Similarly, in McDonald, the Justice demolished the misunderstanding that the gun debate is simply about constitutional rights on one side of the equation and regulatory priorities on the other. Too often, that frame leads to the conclusion that only gun owners have constitutionally relevant interests. But as Justice Stevens noted, “Your interest in keeping and bearing a certain firearm may diminish my interest in being and feeling safe from armed violence.”14 Increasingly, the hard questions of firearms law are about conflicting rights.
John Paul Stevens lived a very long life, and among the familiar stories he told was that, as a 12-year-old growing up in Chicago, he’d watched Babe Ruth “call his shot” against the Cubs in 1932. Stevens had a similar skill at knowing where constitutional law would fall during his long tenure on the bench. His dissent over the constitutionality of anti-sodomy laws in Bowers v. Hardwick (1986) was vindicated 17 years later by Lawrence v. Texas (2003).
As it happens, the final dissent he ever issued, on the last decision day of his tenure, was McDonald. It is possible that someday that decision will go down as Justice Stevens’s called shot on the right to keep and bear arms, and the Supreme Court will revisit its decision in Heller. He was not alone in wishing as much. Many scholars, commentators, advocates, and even some of his fellow justices have called for its reconsideration.15
We have our doubts about whether this will happen. As we wrote in our recent book, The Positive Second Amendment: Rights, Regulation, and the Future of Heller (2018), the basic holding of Heller — that the Second Amendment protects a right to keep and bear arms for certain private purposes, including self-defense — seems legally and politically secure.

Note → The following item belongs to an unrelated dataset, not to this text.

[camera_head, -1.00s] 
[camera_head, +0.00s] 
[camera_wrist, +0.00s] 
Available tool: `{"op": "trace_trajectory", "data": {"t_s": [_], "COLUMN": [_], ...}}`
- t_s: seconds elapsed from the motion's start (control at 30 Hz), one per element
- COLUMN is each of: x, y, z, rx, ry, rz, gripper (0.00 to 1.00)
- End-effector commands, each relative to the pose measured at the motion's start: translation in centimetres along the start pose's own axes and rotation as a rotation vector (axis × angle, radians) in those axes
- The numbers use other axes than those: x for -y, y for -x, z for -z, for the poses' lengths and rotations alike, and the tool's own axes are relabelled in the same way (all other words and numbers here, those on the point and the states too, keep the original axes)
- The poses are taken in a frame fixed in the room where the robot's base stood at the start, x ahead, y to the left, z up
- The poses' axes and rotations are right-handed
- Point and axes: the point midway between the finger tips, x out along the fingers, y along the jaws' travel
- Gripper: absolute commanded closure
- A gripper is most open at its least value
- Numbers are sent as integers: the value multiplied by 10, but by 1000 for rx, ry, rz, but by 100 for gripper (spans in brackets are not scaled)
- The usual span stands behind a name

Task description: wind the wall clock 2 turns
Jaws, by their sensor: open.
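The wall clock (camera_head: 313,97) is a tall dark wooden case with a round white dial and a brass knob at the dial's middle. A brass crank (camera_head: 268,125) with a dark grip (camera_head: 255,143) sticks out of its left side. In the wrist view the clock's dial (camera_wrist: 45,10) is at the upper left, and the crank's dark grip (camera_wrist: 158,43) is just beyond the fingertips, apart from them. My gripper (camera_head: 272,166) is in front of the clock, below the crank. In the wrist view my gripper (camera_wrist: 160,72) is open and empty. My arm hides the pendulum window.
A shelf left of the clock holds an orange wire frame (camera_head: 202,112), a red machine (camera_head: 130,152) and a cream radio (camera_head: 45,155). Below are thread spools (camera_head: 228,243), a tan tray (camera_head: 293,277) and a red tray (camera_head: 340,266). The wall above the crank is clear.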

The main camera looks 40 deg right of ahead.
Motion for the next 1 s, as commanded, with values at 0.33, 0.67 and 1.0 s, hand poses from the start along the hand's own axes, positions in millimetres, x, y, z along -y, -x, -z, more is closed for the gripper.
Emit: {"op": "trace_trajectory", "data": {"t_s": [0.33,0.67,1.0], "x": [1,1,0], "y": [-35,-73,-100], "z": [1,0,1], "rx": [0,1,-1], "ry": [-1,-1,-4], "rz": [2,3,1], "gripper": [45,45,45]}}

But we agree with Justice Stevens that the Second Amendment, properly understood, is not a legal impediment to the kinds of reasonable gun regulations that form the mainstream of the U.S. gun debate — things like expanded background checks, prohibitions on unreasonably powerful weapons, and limits on possession by especially dangerous persons. In keeping with Heller’s admonition (echoed in McDonald) that gun rights are not absolute, the number and percentage of successful legal challenges claiming a violation of the Second Amendment remains quite low. That low rate of success makes even more sense when one considers that stringent gun regulations are rare, leaving only the most reasonable and popular regulations open to challenge. This is not a target-rich environment for gun rights litigators.
Of course, all of that could change. Even as we write this, the Supreme Court is due to hear oral argument in New York State Rifle and Pistol Association v. City of New York, a potentially major Second Amendment case. Some voices both on and off the Court have called for an entirely new structure for evaluating Second Amendment claims — one that would apply strict scrutiny across the board, or would evaluate gun laws based solely on a rigid test of text, history, and tradition. (We have filed an amicus brief in support of neither side, argu¬ing that the Court should not impose such a radical change in the law.)
But at least for now, even after Heller, the primary obstacles to further gun regulation in the United States are political, not constitutional. The relevant debates are in legislatures, not courts. And, to the extent the Second Amendment keeps being invoked for propositions that it doesn’t support, clarifying the law can help improve the conversation.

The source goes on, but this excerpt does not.